Come già riferito, il legislatore nazionale è stato ambiguo ed evanescente su una questione così delicata, che invece meriterebbe provvedimenti specifici e rigorosi.

  • È percorribile l’ipotesi che i dati acquistati da queste multinazionali vengano rivenduti alle case farmaceutiche?
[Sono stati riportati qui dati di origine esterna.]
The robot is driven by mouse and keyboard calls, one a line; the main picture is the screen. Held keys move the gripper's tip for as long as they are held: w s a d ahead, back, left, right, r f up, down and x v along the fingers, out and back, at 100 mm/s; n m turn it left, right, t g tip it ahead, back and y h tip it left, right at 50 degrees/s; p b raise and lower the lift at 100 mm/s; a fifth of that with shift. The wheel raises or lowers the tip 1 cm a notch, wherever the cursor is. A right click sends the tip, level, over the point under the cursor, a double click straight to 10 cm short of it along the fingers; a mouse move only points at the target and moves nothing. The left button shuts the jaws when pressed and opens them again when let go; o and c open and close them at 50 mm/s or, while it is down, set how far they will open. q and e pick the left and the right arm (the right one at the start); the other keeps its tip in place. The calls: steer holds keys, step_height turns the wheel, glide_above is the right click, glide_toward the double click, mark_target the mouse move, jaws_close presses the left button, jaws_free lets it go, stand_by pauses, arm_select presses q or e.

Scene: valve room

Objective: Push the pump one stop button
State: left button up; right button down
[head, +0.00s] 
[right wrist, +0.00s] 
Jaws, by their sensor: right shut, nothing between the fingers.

In mancanza di specifiche garanzie contrattuali imposte alle società che acquisiscono i dati, non si può escludere che gli stessi dati solo teoricamente anonimizzati ed eventualmente rielaborati tramite strumenti di profilazione, siano ceduti alle case farmaceutiche (e potrebbero essere interessati in tal senso tanti altri, come compagnie di assicurazione, datori di lavoro, società finanziarie…). Naturalmente, ove non siano rispettati con il massimo rigore gli obblighi di corretto trattamento dei dati personali, adottando le misure necessarie ad assicurare adeguate garanzie a tutela degli interessati, la comunicazione sarebbe illecita. Per questo, è essenziale svolgere controlli estesi e penetranti nei confronti delle grandi multinazionali, pretendendo che siano rese trasparenti le loro politiche di profilazione, troppo spesso striscianti e fuori controllo e ponendo un argine al commercio di dati, anche delicatissimi come quelli relativi alla salute. Magari, evitando di introdurre norme ambigue e sostanzialmente prive di utilità … se non per altro genere di interessi.